国道1号線は言わずと知れたブダペストとウィーンを結ぶ日本で云えば東海道である。
多くの中世ハンガリーの教会を見てきたが、地域によって教会の特徴が大きく3つに分け
られるようだ。 その要因は宗派的なものもあるが、地域的、時流、豊かさといろいろ
あるだろう。
ハンガリー東部はトランシルヴァニア地方も含めて古きハンガリーのルーツを色濃く
残しているような、南部は質素な祭壇部と礼拝部だけのカワイイ教会が多い。
そして北西部(西欧からの表玄関というべくこの辺)は、何故か立派な教会が多い。
勿論、例外的な物もあり、主観に偏ってもいる帰来もあるかも知れない。
今回スケッチした教会は非常に似かよった教会で、何故、街の中心でなく辺鄙な郊外に
こんな立派な教会が存在したのか不思議なのである。
1.ジャーンベーク (Zsámbék) 修道院教会
ブダペストから 30Km ほど西へ行くと Zsámbék という村があるが、そこには中世
の美しかったであろう教会が遺跡として残っている。
この教会は通常のオスマントルコ軍の襲撃→破壊→廃墟という歴史パターンではなく、
オスマン帝国が撤退する1686年までの記録が欠落しているので恐らく、支配されていた
時代には、オスマン帝国によって使われていたと思われる。
彼等の撤退後、戻って来たが 1763年 の地震により教会は壊滅し、そのまま廃墟化し
現在に至っている。
Sep. 22 2007
教会は 1250年頃にロマネスクとゴシック様式を混在させたバジリカタイプの
三層内陣構造でプレモント派の修道院がオリジナルである。
(参考)プレモントレ修道会は 1120年にフランスの Premontre で創設された。

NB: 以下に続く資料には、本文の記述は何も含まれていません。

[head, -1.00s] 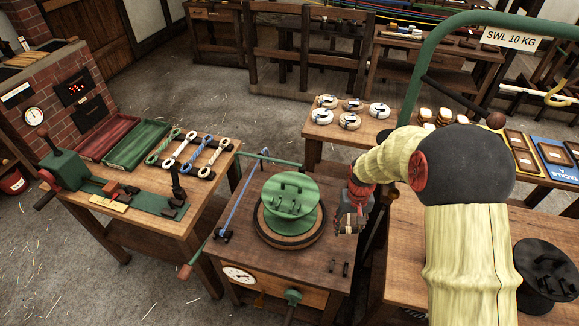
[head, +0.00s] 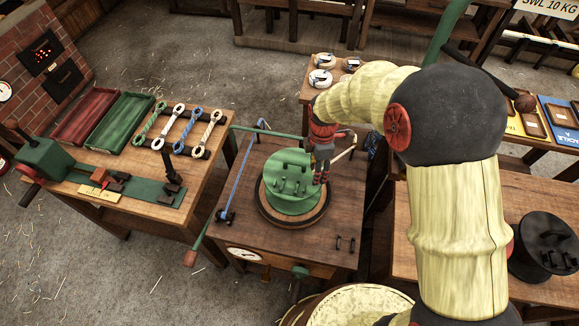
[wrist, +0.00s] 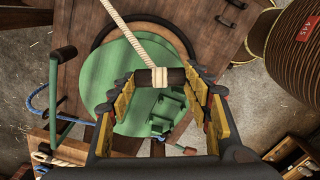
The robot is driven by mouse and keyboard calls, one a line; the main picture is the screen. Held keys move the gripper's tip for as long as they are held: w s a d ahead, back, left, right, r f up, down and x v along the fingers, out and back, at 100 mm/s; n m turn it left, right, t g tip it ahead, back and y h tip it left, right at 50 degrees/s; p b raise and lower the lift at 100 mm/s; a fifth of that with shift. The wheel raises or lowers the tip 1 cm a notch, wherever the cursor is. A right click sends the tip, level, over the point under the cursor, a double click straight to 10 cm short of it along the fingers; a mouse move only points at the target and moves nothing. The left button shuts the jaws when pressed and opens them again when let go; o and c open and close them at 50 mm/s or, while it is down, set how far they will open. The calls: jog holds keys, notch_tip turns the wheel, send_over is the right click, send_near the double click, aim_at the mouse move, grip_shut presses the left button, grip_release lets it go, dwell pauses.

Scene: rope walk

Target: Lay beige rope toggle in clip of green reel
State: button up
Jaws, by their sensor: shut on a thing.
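The green reel (head: 288,190) stands on a round wooden base on the middle table, with upright green clip blocks on its top face. In the wrist view the reel (wrist: 120,95) lies below my gripper, and its clip blocks (wrist: 168,108) show just below the toggle. My gripper (head: 321,172) is over the right part of the reel. In the wrist view my gripper (wrist: 160,80) is shut on the toggle (wrist: 174,76), a dark bar with beige rope (wrist: 140,40) wound round its middle. The rope runs up and left. I cannot tell whether the toggle touches the clip.
A blue rope and green arm (head: 240,170) stand at the table's left. A black handle (head: 345,243) is on its right front. The left bench holds red and green trays (head: 122,122) and several looped ropes (head: 187,128). A black reel (head: 545,245) is at right.

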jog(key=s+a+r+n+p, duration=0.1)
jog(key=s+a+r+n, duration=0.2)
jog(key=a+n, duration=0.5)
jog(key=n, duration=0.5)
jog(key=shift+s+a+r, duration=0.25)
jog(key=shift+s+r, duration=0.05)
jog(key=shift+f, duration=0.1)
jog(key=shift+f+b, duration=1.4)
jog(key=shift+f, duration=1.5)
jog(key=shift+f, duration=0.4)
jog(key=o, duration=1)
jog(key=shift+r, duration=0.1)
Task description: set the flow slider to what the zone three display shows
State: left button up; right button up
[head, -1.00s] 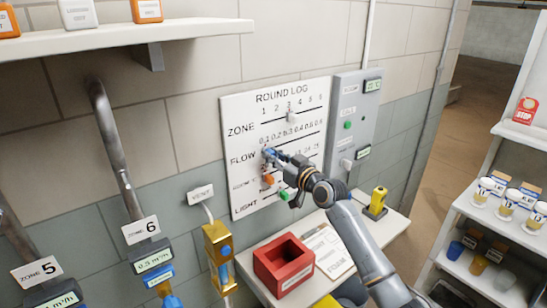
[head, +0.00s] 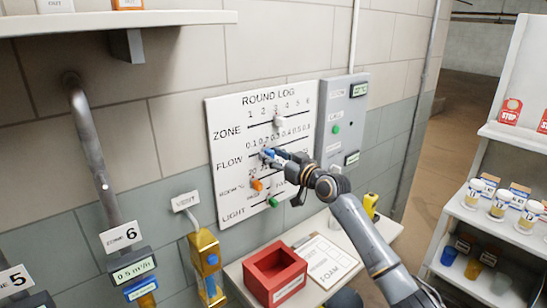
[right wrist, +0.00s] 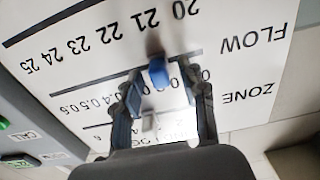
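The round log board (head: 222,118) hangs on the wall. Its flow slider has a blue knob (head: 267,153), near the 0.2 mark in the head view. My right gripper (head: 270,155) is at this knob. In the right wrist view the blue knob (right wrist: 158,72) lies between the spread fingertips of my right gripper (right wrist: 161,70), with gaps visible beside it. The fingers cover part of the flow numbers. The zone slider's pale knob (head: 279,121) is near 3. The zone three display is not in view. My left gripper is not in view.
The orange room knob (head: 257,185) and green light knob (head: 272,201) sit below. A zone 6 display (head: 133,268) reads 0.5. A red box (head: 275,273) and clipboard (head: 325,260) lie on the shelf below. A grey control panel (head: 345,125) is right of the board.

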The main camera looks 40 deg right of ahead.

残されている教会の高さ 47m、長さ 79m、他の施設の基礎部から推定すると、
国内でも当時としては最大級だったと思われる。 立地条件も高台で見晴らしが
良かったため、145年間もオスマン帝国の軍事拠点とされていたらしい。
後述する非常に類似しているレベニー (Lébény) の教会から内部構造も推察出来る。
教会内部に使われている石柱もよく似ている。
(教会の詳細は本ブログの「ブダペスト郊外の教会 (1) 2013/03/04投稿を乞う参照)
1986年より発掘調査が開始され保存、再建が行われているが完全再建を
して欲しいものである。(ハンガリーには財力がないのが悔やまれる)
<ロケーション>
2.レベニー (Lébény) 教会 .... 別名:聖ヤコブ使徒教区教会
オリジナルは 1199~1212年にベネディクト派の修道院としてロマネスク様式で
建立された。 その後モンゴルの襲撃での破壊、オスマン帝国軍の撤退時の破壊も
あったがその都度、復元されて来た。
現在の教会の姿は 1862~1865年に再建されたものである。
Sep. 22 2007
3000人足らずの村の人口で何故、これだけの教会が存在したのかが疑問である。
主祭壇 脇祭壇(三層内陣のバジリカ構造)
石柱
3.その他の教会
またこの付近には、小さい村に分不相応なバジリカ構造の教会やユニークな
祭壇部構造の教会が存在する。 (いずれも創建は中世である)
3-1. アールパーシュ (Árpás) 教会
モーリチダ (Mórichida) という村に有る。 1251年の創建でロマネスク様式の
一見バジリカ風であるが単層構造の内陣。
3-2. ラーバ・セントミクローシュ (Rába-szentmiklós) 教会
12世紀後半のロマネスク様式で、後ろの円筒形状の祭壇部が特徴。
塔は17世紀に増築。
これにて「ハンガリーの教会をスケッチ(1)国1沿線」は、お終いです。
本ブログへのご訪問、有難うございました。